== WHAT IS REQUIRED ==
Exactly retype the lines from the top of the data through the line containing "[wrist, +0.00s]", leaving out every picture.

== DATASET EXTRACT ==
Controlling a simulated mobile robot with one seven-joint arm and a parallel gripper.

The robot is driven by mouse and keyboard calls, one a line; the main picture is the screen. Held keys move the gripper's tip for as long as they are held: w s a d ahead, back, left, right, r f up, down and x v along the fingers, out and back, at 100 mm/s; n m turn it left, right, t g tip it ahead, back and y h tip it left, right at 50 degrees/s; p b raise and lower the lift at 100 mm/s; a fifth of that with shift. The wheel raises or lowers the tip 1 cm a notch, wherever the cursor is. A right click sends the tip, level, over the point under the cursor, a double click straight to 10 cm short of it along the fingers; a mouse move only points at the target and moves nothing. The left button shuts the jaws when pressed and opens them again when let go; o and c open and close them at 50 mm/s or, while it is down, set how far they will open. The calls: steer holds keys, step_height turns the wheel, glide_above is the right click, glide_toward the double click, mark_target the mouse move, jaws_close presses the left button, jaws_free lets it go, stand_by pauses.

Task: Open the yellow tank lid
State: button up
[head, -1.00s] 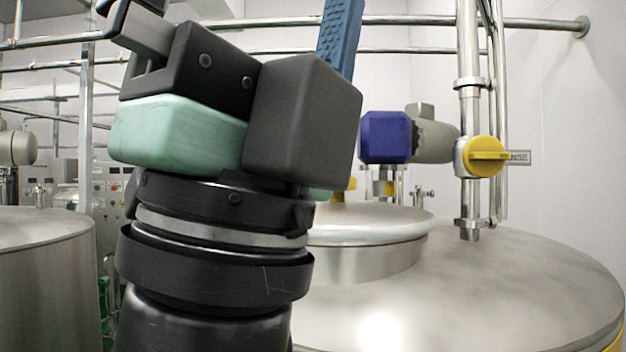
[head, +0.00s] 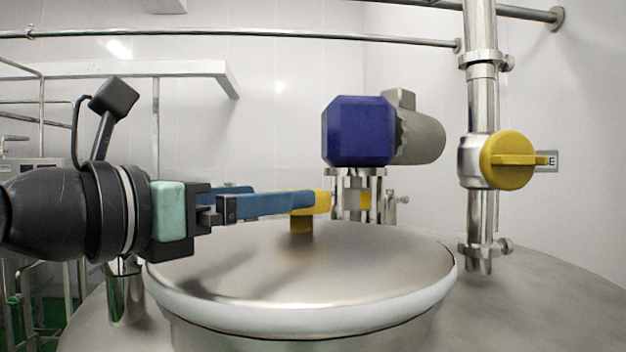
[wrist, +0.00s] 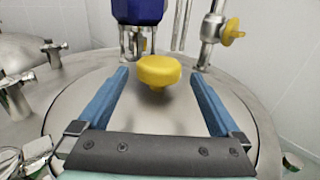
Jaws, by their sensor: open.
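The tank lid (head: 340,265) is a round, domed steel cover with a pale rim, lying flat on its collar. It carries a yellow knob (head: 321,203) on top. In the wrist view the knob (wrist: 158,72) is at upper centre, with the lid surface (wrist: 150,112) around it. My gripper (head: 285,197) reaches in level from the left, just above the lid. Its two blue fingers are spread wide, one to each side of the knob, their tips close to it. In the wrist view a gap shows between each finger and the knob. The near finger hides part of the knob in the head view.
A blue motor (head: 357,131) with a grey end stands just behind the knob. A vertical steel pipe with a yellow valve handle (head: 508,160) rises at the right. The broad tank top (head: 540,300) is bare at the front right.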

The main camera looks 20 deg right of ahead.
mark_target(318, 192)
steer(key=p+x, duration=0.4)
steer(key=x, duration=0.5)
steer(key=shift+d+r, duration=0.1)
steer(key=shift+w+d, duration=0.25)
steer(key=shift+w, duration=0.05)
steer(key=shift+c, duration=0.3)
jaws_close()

== SOLUTION TO THE PROBLEM ==
Controlling a simulated mobile robot with one seven-joint arm and a parallel gripper.

The robot is driven by mouse and keyboard calls, one a line; the main picture is the screen. Held keys move the gripper's tip for as long as they are held: w s a d ahead, back, left, right, r f up, down and x v along the fingers, out and back, at 100 mm/s; n m turn it left, right, t g tip it ahead, back and y h tip it left, right at 50 degrees/s; p b raise and lower the lift at 100 mm/s; a fifth of that with shift. The wheel raises or lowers the tip 1 cm a notch, wherever the cursor is. A right click sends the tip, level, over the point under the cursor, a double click straight to 10 cm short of it along the fingers; a mouse move only points at the target and moves nothing. The left button shuts the jaws when pressed and opens them again when let go; o and c open and close them at 50 mm/s or, while it is down, set how far they will open. The calls: steer holds keys, step_height turns the wheel, glide_above is the right click, glide_toward the double click, mark_target the mouse move, jaws_close presses the left button, jaws_free lets it go, stand_by pauses.

Task: Open the yellow tank lid
State: button up
[head, -1.00s] 
[head, +0.00s] 
[wrist, +0.00s] 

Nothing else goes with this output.